Sedang Membaca
Tradisi Masohi Membentuk Karakter Sosial Orang Maluku

Dosen Psikologi IAIN Ambon.

Tradisi Masohi Membentuk Karakter Sosial Orang Maluku

Masohi

Di sela-sela diskusi tentang seputar tradisi di Maluku, sahabat saya Ode Zulkarnain Tihurua (lulusan S2 antropologi UI) bilang ke saya, “Kamu orang Maluku tapi belum memahami tentang tradisi masohi.

Terus dia lanjut mengatakan, “Mungkin karena kamu dulu besar di Ternate (Maluku Utara), sehingga wajar jika kamu tidak mengenal sekian banyak tradisi lokal di bumi Maluku sini,

Memang benar, saya belum full memahami sekian banyak tradisi di Maluku apalagi tentang tradisi masohi. Sepintas yang saya tahu tentang tradisi ini sudah bertahan lama di Maluku, bahkan sudah menjadi artefak perilaku sosial orang Maluku sampai detik ini. Olehnya itu, saya akan mencoba menyoroti tradisi masohi ini, mulai dari nilai-nilai positif dibalik tradisi tersebut hingga kekuatannya membentuk karakter sosial.

Menelusuri nilai-nilai yang terkandung dibalik sebuah tradisi lokal tidak semudah membalikkan telapak tangan.

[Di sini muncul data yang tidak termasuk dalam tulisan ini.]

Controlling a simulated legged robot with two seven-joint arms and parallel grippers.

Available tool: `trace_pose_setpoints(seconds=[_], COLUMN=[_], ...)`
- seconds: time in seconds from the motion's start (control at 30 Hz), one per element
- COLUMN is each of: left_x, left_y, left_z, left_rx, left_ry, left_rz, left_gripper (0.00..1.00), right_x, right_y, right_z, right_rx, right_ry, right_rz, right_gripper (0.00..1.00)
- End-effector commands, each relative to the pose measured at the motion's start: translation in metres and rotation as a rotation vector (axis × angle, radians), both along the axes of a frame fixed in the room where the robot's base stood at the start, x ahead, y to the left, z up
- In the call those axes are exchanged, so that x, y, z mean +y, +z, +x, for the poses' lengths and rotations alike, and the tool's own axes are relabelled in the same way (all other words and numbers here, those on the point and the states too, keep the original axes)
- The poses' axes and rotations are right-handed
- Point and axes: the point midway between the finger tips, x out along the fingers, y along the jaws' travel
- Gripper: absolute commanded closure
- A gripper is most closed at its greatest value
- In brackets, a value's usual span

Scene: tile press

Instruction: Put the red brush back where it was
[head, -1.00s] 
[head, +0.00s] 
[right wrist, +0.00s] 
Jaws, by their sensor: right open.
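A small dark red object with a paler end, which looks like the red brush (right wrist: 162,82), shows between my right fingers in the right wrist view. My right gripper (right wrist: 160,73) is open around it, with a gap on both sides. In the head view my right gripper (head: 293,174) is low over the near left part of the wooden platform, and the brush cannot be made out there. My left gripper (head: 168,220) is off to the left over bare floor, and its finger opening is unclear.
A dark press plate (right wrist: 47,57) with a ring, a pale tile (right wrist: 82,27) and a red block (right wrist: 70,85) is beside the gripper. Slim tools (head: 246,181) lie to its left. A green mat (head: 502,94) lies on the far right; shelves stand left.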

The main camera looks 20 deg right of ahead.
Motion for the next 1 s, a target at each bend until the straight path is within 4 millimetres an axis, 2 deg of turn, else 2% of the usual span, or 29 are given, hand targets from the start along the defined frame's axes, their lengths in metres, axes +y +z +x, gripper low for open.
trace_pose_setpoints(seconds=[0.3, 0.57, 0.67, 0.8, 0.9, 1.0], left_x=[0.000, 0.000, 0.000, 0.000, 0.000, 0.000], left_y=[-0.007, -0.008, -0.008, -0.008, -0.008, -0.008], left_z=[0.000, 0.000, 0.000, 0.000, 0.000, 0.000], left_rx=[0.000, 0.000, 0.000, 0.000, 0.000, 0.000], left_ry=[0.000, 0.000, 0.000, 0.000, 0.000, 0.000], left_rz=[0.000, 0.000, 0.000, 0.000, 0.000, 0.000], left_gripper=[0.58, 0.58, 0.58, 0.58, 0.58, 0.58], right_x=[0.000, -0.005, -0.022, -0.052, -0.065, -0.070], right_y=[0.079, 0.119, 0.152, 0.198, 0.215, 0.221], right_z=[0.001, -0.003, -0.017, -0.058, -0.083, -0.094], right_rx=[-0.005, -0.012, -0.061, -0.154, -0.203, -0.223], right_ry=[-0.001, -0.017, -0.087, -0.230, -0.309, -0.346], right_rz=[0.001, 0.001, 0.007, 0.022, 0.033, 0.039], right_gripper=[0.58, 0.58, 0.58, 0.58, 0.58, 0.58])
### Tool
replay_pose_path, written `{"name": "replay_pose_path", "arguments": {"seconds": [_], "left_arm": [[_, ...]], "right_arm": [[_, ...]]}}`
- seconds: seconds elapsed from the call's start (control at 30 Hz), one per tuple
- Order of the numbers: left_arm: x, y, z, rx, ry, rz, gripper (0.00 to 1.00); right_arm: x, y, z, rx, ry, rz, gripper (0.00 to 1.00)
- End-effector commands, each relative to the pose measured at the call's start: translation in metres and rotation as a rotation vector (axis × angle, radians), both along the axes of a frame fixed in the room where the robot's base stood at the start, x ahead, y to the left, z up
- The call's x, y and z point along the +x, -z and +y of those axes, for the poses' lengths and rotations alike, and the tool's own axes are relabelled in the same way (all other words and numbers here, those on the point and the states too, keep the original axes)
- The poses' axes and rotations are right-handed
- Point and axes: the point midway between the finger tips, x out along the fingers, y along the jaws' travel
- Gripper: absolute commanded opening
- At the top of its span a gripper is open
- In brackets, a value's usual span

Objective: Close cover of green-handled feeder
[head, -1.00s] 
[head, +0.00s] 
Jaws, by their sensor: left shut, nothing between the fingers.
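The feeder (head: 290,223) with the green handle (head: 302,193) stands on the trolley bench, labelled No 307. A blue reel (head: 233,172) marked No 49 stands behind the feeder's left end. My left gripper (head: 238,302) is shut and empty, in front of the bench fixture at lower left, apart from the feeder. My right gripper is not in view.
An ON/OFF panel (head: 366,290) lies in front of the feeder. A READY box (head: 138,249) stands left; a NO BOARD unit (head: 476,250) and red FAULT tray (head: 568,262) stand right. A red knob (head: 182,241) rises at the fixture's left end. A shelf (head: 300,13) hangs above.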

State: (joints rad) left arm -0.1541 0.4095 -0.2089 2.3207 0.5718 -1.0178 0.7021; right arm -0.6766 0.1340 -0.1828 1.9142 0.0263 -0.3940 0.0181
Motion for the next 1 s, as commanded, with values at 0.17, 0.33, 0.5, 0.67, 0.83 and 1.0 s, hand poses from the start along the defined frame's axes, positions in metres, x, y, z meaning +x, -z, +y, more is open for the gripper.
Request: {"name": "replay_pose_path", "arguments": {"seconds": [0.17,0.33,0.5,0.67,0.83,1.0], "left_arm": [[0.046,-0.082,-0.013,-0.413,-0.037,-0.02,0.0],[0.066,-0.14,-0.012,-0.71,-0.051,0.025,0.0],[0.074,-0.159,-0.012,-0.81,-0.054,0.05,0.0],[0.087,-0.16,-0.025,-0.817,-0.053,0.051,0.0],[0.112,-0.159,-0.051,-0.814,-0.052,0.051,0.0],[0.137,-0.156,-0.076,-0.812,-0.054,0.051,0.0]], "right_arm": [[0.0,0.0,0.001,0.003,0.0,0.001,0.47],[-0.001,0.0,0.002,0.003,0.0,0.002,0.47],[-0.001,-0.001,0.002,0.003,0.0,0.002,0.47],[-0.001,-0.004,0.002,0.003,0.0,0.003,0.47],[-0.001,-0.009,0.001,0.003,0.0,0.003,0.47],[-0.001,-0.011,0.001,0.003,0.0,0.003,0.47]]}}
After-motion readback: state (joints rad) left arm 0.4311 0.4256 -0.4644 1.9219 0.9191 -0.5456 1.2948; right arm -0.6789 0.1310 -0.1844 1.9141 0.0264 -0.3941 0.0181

Pertama, kita harus masuk ke dalam tradisi. Kedua, kita harus memahami perabotan-perabotan apa yang ada di dalamnya. Meminjam istilah William Dilthey, kita harus menggunakan “verstehen” untuk memahami nilai-nilai yang terkandung di dalam sebuah tradisi tersebut.

Tanpa upaya ini maka kita akan terjebak pada hal-hal yang simbolik (bayang-bayang), ujung-ujungnya menjustifikasi praktik lokal sebagai gejala bidáh dan lain sejenisnya. Misalnya, orang Maluku meyakini bahwa roh leluhur mereka memiliki kekuatan untuk menghukum anak cucu yang melanggar adat istiadat. Adat istiadat di Maluku seperti perilaku saling bantu-membantu antar sesama pela.

Pela berarti hubungan kekerabatan lintas agama (dan kampung) yang diangkat melalui sumpah para leluhur di masa lampau. Banyak faktor yang melatarbelakangi lahirnya pela ialah faktor geneologis dan pemecahan konflik sosial lintas kampung di masa lalu. Sumpah itu kemudian memiliki kekuatan mengikat turun-temurun yang jika dilanggar akan dikenai sanksi supranatural.

Baca juga:  Islam Agraris: Tentang Teologi Para Petani

Belakangan, sumpah pela ini mewujud dalam adat istiadat saling bantu-membantu. Dalam praktiknya, ketika saudara pela dari agama Kristen ingin meminta sayur yang ditanam orang Islam diladangnya, maka orang Islam wajib memberi sayur itu kepada saudaranya yang beragama Kristen tersebut. Jika orang Islam enggan memberi sayur yang ditanamnya itu, maka sumpah leluhur berlaku sehingga tanaman tersebut menjadi kering. Artinya, kepercayaan terhadap leluhur ini memilki implikasi pengendalian sosial, bukan berarti orang Maluku menduakan Tuhan yang dipercayainya.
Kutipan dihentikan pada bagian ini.